USC Women's Basketball

Jacksonville coach models team after Staley, Gamecocks

“It came back full-circle,” coach Yolett McPhee-McCuin said. “I don’t think we’ll get boos like we did when I was a Tiger.”

A Clemson assistant for three years, McPhee-McCuin was back at Colonial Life Arena on Thursday with her Jacksonville team. The third-year coach is taking the Dolphins to their first NCAA tournament appearance and was rewarded with a first-round game in her former home state.

She’ll also get to play a coach she describes as a mentor – South Carolina’s Dawn Staley. McPhee-McCuin has tried to model her program after Staley’s process in building the Gamecocks.

“She is the face of women’s basketball, in my opinion,” McPhee-McCuin said. “A lot that I do with this program, I model behind Dawn Staley and what she’s done here and at Temple. Not step for step, but definitely the how and the why.”

McPhee-McCuin still dips into her South Carolina connections – sophomore guard Keanua Williams is from Sumter’s Crestwood High, although she can’t play this week due to a broken foot. She’ll coach the Bahamas national team this summer.

“I like her style. I like what she’s about,” said Staley. “She’s definitely one that is an up-and-coming coach. And she’s done it the right way, the hard way.”

MORE FAMILIAR FACES

Kansas State coach Jeff Mittie was also able to catch up with an old friend. One of his first jobs was as an intern under USC sports information director Steve Fink when both were with the Kansas City Royals.

“We’ve stayed in touch and ironically how this business works, sometimes your paths cross again,” Mittie said. “We were together at TCU, and now I think the biggest thing we share is the concern of the Kansas City Royals’ rotation right now.”

The two were able to briefly meet Thursday although Fink was preparing for USC’s second spring football session and Mittie was coaching up his team for George Washington. Mittie credits Fink as getting him started and Fink credits Mittie for his career path.

“He was really the key person to get me to TCU,” Fink said. “When he was coaching there, he called me out of the blue one day about an SID position. He was a big part of me getting that job.”

Fink came with Eric Hyman from TCU and has been at USC since. Mittie coached at TCU until taking over at Kansas State in 2014.

TRAILBLAZERS

The Bahamas is believed to have produced three women’s Division I signees directly from high school. The Columbia Regional boasts two of them.

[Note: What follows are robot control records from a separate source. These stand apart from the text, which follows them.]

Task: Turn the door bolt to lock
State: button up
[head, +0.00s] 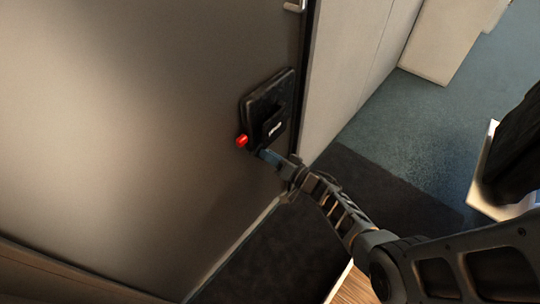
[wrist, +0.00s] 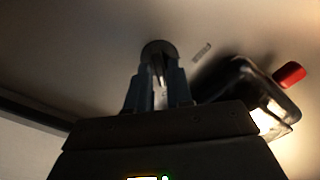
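The door bolt is a round dark disc with a thin upright turn piece (wrist: 157,50) on the door, at the top middle of the wrist view. My gripper (wrist: 159,80) points straight at it, its two fingers a small gap apart. The turn piece shows in line with that gap. I cannot tell whether the fingers press on it. In the head view my gripper (head: 264,155) is at the door face just below the black lock box (head: 268,88), and the bolt is hidden there.
The black lock box, also in the wrist view (wrist: 235,85), has a red knob (head: 242,141) and sits close beside my gripper. The grey door (head: 150,110) has a silver handle (head: 294,5) higher up. A dark mat (head: 370,190) covers the floor to the right.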

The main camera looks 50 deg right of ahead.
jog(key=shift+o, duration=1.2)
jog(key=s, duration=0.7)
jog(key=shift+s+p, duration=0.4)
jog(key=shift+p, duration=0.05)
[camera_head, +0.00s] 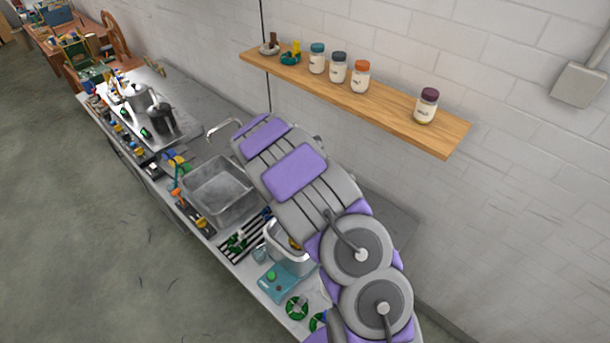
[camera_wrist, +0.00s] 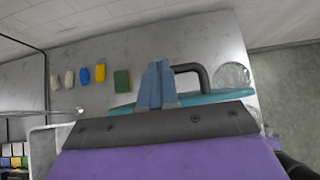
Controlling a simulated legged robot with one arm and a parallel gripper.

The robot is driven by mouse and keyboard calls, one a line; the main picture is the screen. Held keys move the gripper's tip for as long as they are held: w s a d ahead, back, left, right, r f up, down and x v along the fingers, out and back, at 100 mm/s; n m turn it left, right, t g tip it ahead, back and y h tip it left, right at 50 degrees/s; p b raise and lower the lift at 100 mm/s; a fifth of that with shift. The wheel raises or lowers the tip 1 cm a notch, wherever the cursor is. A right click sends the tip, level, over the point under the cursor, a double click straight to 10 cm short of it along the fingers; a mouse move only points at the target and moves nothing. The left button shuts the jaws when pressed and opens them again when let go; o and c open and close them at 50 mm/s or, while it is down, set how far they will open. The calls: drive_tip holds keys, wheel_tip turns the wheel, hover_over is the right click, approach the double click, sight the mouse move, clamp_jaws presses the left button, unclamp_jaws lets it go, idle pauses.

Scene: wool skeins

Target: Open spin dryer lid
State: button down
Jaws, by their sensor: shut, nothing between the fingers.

McPhee-McCuin was the first. George Washington’s Jonquel Jones is a second, with North Carolina’s Waltiea Rolle the third.

Jones was recruited to Clemson by McPhee-McCuin, and nearly averaged a double-double with 9.8 points and 10 rebounds in eight games, along with 2.1 blocks per game. But Jones didn’t stick with the Tigers – she left after the first semester as part of a wave of defections that gutted the program and helped cost coach Itoro Coleman her job.

Jones landed at GW and became Atlantic 10 Player of the Year as a junior.